――ところで、この映画の予告には、村上さんの代表的な作品のひとつである「Miss Ko2」(通称:ココちゃん、2は上付き文字)が「ふれんど」たちと戦っているようなシーンが含まれています。「ふれんど」は、作中の子供たちが1人につき1体連れている、大人には見えない不思議な生物で、「くらげ坊」をはじめ動物のような姿をしています。そんな"ふれんど"に対抗する相手として、人の形をしたココちゃんを登場させた意図をお教えください。
「ふれんど」は子供達の負のエネルギーの象徴としてあって、この映画に登場する「ココちゃん」は、巧というハッカーの子供が作り出したキャラクターだという設定なんです。彼は、自然に出てくる「ふれんど」をそのまま使うのではなく人為的に作れるので、彼自身の好みが反映されているという文脈です。それで、ああいうメイド服のキャラクターを作ったということにしました。あくまで、作中の「ふれんど」というフォーマットで作られたんです。

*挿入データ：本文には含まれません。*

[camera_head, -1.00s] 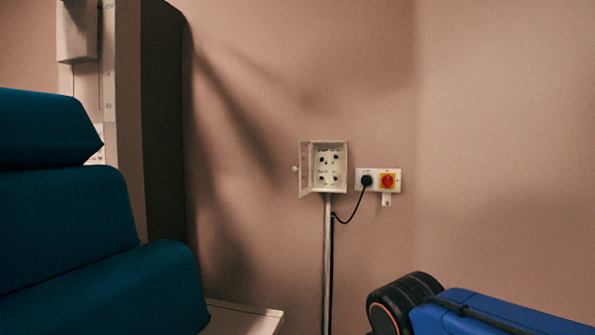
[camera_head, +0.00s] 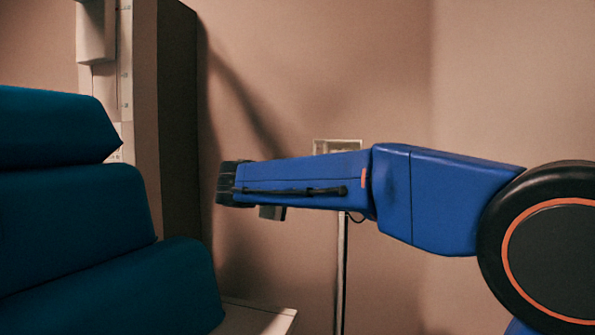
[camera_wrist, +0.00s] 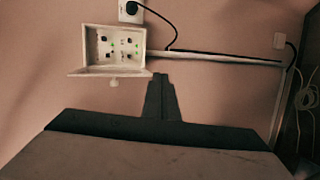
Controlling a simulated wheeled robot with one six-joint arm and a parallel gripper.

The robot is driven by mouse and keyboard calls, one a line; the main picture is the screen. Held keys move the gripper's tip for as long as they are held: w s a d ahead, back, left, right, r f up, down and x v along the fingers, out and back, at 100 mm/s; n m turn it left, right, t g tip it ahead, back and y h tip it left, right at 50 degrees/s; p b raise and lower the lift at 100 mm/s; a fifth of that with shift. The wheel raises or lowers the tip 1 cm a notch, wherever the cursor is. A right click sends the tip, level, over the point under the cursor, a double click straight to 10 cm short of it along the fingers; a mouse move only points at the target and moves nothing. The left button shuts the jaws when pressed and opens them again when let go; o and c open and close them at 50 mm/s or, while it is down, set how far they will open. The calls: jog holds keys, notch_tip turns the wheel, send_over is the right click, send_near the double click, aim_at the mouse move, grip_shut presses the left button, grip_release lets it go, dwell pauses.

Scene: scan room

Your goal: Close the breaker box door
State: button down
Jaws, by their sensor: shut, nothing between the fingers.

――この作品を制作するにあたり、「悪魔くん」や「ゲゲゲの鬼太郎」など60~70年代のサブカルチャーに強く影響を受けているとのことですが、それらの作品の文脈のみならず、ご自身の作品までも映画の中に登場させた理由はどこにあるのでしょうか?
この作品は当初、外国で上映したいと考えていました。僕は外国では現代美術作家としてよく知られているので、「ココちゃん」などを出したほうがいいのかなと思ったんです。ロサンゼルスで世界プレミアを行った時は、ココちゃんが出た瞬間に(観客たちが)ワーッと拍手したんですね。だから、やっぱり出してよかったなと思いました。ただ、日本ではそういう現象は起きません。オークションの構造がわからずに、金儲けの象徴としてのアイコンとされているのでね。
――それは、日本と海外でアートに対する温度差があるということでしょうか。
アートに対する興味があまり無いというか、まぁ、アートへの無知とも言えるかと思います。日本で紹介する時は、「あの6,800万円で落札されたココちゃんが劇中に出る」という形でネットなどで記事が上がっていましたが、そうしたことでしかなかなかフックがないというのは事実なんですよね。
――村上さんの作品が受け入れられている海外での反響は好評とのことですが、2月のティーチインの際にお聞きした言葉をお借りするとすれば「日本に向けて「村上隆の芸術の世界観」を世に問う作品」として作り上げたとお聞きしました。その理由や、あえて日本に向けて作品を作り上げた思いなどをお聞かせください。
当初は外国の方々に向けて作品を作っていたのですが、「日本の人たちに向けて」と思ったのは、2012年の10月にギャガさんでの日本配給が決まってからです。その頃はCG制作をしているちょうど真っ最中で、CG部隊が最終的に300人以上になったんです。この体制だったら、例えば新カットを何分か入れてストーリーをねじ曲げることも可能、つまり日本人対応の作品にもできると思ったんです。
――それだけCGを多く用いていたということであれば、日本での配給が決まってから、ストーリーに関してもかなり手を入れられたのでしょうか?
はい、修正しています。とはいえ、分かりづらい部分だとは思います。音楽の入りどころであるとか、冒頭やエンディングのシーンとか、日本人の僕が観客となっている感覚ですね。映画の内容はけっこう概念的なんですが、「アートを理解している西洋の人々」に対してというアプローチではなくて、できる限り、少しでも分かりやすくなるようにチューニングしました。
――CG制作スタッフが十分確保できたことで、アートの文脈を理解していない人にも分かりやすく作り替えられたということですね。
そうですね、「アート」というわけではないですけれど、本当にちょっとしたところで、日本の人たちに向けたメッセージをより強調したつもりです。